• [EXERCISE DETAILS]
Copy every line with the string "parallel" in it.

-- Start of EXERCISE DATA --

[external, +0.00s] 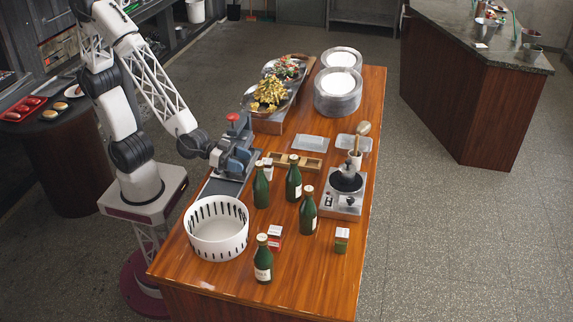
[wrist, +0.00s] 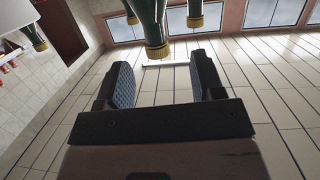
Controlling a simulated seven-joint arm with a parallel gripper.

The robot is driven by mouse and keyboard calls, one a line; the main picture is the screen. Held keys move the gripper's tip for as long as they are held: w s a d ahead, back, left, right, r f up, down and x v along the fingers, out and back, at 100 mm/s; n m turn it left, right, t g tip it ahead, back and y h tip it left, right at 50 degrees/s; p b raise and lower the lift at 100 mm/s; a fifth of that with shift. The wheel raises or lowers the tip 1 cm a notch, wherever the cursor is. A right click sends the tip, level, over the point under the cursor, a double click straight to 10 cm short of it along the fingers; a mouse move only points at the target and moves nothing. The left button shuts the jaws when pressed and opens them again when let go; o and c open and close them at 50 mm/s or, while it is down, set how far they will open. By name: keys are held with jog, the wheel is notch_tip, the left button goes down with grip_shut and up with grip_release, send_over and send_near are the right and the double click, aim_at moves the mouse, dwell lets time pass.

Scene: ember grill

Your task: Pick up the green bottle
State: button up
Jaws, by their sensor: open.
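Several green bottles with pale caps stand upright on the wooden table in the external view: one at the left (external: 261,188), one at the back (external: 293,180), one at the right (external: 308,212) and one at the front (external: 264,262). In the wrist view my gripper (wrist: 161,72) is open, with nothing between its fingers. A green bottle with a gold cap (wrist: 157,50) appears ahead, centred between the fingers and apart from them. Two more bottles show beside it at the top edge, one with a gold cap (wrist: 195,20). In the external view, my arm's end is left of the bottles, its fingers hard to make out.
A white slotted basket (external: 217,229) stands at the front left of the table. A grey device with a red knob (external: 233,118) is close to my arm's end. A small burner with a pot (external: 345,182) stands right, plates (external: 338,95) and food trays (external: 270,95) behind.

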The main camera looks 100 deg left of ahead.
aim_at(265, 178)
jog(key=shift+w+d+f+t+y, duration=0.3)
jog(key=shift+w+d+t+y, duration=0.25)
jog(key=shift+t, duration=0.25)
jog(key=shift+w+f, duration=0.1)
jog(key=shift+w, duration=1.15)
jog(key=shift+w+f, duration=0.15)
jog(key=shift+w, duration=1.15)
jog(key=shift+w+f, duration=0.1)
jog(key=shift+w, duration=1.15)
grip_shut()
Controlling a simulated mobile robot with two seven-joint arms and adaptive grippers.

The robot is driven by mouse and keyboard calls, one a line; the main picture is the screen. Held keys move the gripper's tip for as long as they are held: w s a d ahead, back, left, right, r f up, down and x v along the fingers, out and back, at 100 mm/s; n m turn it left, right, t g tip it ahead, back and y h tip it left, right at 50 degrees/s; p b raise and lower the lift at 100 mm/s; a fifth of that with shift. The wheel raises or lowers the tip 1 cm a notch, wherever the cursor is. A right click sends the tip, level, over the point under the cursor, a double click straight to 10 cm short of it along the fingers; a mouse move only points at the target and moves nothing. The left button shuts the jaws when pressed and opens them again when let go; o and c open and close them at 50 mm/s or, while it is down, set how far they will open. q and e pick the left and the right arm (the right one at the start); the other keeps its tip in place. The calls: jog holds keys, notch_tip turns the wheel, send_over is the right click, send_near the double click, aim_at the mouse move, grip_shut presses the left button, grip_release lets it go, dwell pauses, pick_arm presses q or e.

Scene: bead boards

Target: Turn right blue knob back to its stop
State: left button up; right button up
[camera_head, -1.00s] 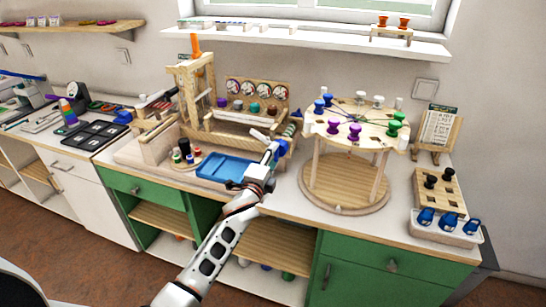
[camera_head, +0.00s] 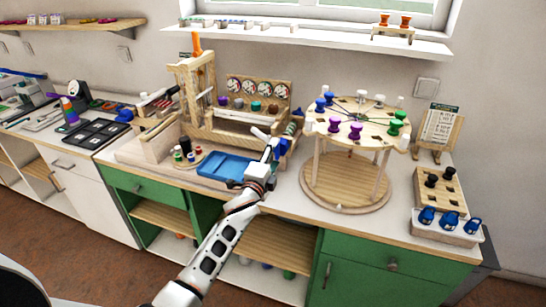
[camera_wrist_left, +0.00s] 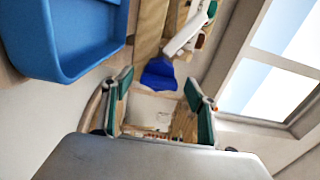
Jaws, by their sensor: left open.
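Two blue knobs stand close together at the left rim of the round wooden top: the nearer one (camera_head: 320,105) and the farther one (camera_head: 329,96). Which of them is the right blue knob is hard to tell. My left gripper (camera_head: 271,150) is left of and nearer than the round top, beside the blue tray (camera_head: 225,167). It is apart from the knobs. In the left wrist view my left gripper (camera_wrist_left: 158,88) is open with green-padded fingers spread. A blue scoop-like piece (camera_wrist_left: 158,75) with a white handle shows beyond the fingers. My right gripper is out of view.
Purple knobs (camera_head: 334,125), green knobs (camera_head: 394,127) and white knobs share the round top, on wooden posts. A wooden frame (camera_head: 198,92) stands left. Several blue padlock-like pieces (camera_head: 427,216) are at the right front. Some bare counter lies before the round base.

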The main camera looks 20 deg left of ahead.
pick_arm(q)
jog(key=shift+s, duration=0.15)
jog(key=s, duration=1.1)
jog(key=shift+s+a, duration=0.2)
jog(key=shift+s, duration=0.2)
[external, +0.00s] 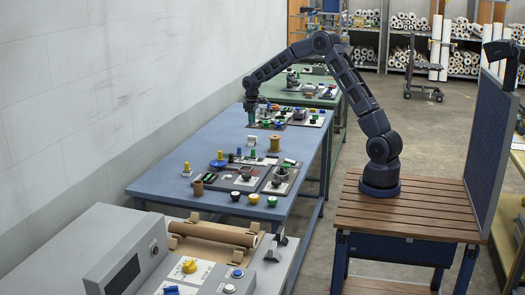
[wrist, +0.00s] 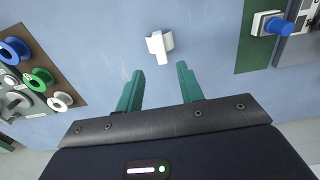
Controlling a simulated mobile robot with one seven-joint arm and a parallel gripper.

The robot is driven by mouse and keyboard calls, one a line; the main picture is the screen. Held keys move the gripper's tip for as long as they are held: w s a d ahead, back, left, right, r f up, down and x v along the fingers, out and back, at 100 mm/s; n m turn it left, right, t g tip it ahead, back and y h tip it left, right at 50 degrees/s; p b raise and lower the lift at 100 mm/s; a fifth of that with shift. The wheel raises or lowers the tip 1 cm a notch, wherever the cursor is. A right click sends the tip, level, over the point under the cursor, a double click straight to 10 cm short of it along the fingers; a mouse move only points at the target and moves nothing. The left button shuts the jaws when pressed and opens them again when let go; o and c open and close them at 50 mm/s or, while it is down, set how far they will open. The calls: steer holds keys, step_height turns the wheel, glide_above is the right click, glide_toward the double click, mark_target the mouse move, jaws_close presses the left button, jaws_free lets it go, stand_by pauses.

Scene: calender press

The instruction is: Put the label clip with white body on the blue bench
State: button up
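A white clip-like piece (wrist: 158,44) lies on the blue bench top (wrist: 95,25) in the wrist view, just beyond my fingertips. I take it to be the label clip; I cannot pick it out surely in the external view. My gripper (wrist: 160,69) is open, its two green fingers apart with nothing between them. In the external view my gripper (external: 250,115) hangs over the far part of the blue bench (external: 160,187). The white piece is apart from both fingers.
In the wrist view a brown board with blue, green and white spools (wrist: 40,76) is at left. A green panel with a blue connector (wrist: 270,23) is at right. Several boards and small parts (external: 245,178) crowd the bench's near half. A grey machine (external: 140,255) stands in front.

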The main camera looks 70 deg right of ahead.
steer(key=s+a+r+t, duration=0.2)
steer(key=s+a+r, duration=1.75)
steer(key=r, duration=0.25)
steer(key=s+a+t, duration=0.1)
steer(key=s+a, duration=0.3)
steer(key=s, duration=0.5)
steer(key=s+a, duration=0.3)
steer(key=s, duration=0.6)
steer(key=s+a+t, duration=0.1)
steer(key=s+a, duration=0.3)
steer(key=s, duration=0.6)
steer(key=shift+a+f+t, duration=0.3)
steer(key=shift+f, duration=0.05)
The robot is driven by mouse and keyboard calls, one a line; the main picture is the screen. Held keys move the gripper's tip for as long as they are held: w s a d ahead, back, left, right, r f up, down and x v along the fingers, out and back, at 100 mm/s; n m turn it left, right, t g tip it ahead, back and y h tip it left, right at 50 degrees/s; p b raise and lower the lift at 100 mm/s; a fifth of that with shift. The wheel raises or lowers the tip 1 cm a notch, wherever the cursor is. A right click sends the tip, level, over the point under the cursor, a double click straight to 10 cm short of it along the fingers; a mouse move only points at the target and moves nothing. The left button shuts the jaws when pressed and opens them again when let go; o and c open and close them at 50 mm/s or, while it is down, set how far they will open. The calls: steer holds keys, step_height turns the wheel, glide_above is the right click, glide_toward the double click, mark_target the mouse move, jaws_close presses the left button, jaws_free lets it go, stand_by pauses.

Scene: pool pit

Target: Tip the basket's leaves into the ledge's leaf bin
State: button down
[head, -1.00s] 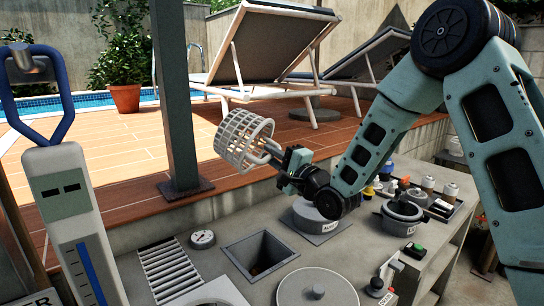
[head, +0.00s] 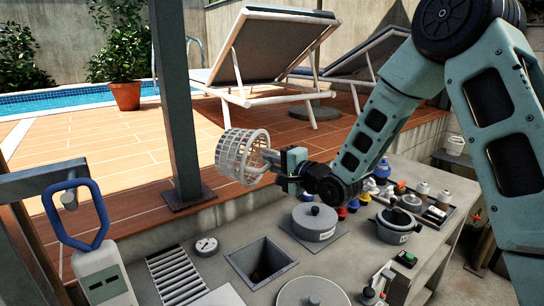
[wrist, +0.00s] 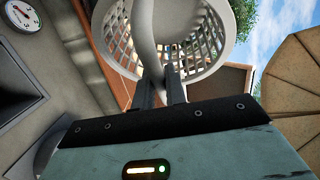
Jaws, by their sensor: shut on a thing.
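The white slotted basket (head: 240,156) hangs in the air above the back of the grey counter, near the deck edge. My gripper (head: 272,163) is shut on its handle, to the right of it. In the head view the basket looks tipped partly on its side; no leaves can be made out in it. In the wrist view the basket (wrist: 222,40) and its pale handle (wrist: 146,28) are close beyond the fingers (wrist: 160,92). A square opening (head: 262,262) in the counter holds something brown. I cannot tell which container is the leaf bin.
A lidded grey pot (head: 314,222) and a dark-rimmed pot (head: 397,226) stand right on the counter, before several bottles. A gauge (head: 206,246) and slatted grate (head: 176,276) lie left. A post (head: 175,100) rises behind. A white bucket (head: 455,146) is far right.

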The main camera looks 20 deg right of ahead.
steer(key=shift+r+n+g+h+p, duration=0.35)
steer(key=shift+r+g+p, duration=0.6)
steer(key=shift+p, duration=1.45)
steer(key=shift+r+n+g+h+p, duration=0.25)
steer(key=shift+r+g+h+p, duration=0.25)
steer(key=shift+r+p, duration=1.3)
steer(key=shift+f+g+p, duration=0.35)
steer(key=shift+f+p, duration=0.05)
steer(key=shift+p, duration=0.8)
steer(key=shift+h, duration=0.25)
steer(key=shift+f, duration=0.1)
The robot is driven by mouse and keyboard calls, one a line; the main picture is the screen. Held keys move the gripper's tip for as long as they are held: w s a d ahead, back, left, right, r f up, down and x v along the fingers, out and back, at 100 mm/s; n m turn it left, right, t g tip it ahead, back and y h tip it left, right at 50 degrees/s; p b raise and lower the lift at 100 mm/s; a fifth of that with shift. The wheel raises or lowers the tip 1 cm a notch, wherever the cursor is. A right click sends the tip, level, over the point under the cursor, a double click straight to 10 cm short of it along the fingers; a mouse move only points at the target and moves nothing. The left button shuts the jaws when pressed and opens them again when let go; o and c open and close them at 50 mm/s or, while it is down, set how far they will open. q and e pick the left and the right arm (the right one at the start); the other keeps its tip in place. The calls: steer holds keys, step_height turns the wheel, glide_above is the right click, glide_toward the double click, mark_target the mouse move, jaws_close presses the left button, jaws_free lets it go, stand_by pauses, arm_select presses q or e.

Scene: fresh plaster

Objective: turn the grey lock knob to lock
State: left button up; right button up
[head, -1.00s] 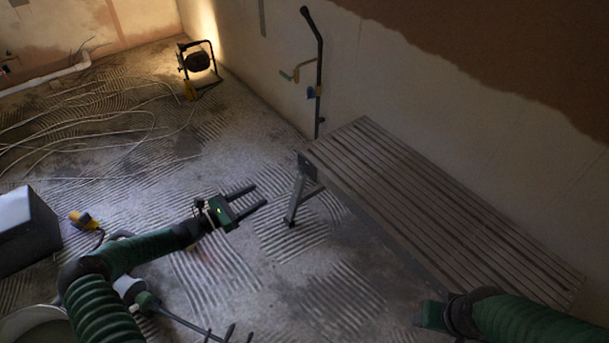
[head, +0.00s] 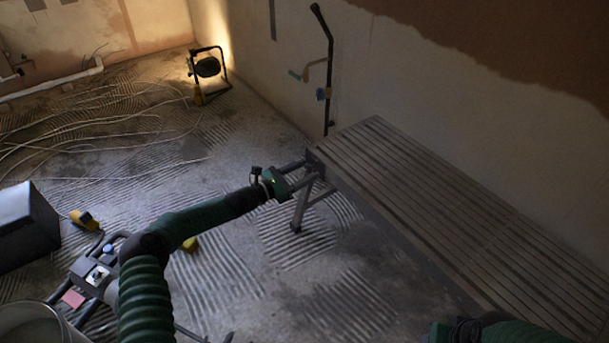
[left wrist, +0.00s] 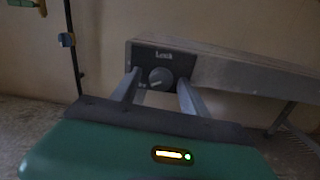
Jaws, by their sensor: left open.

-- End of EXERCISE DATA --

• [THE RESULT]
Controlling a simulated seven-joint arm with a parallel gripper.
Controlling a simulated mobile robot with one seven-joint arm and a parallel gripper.

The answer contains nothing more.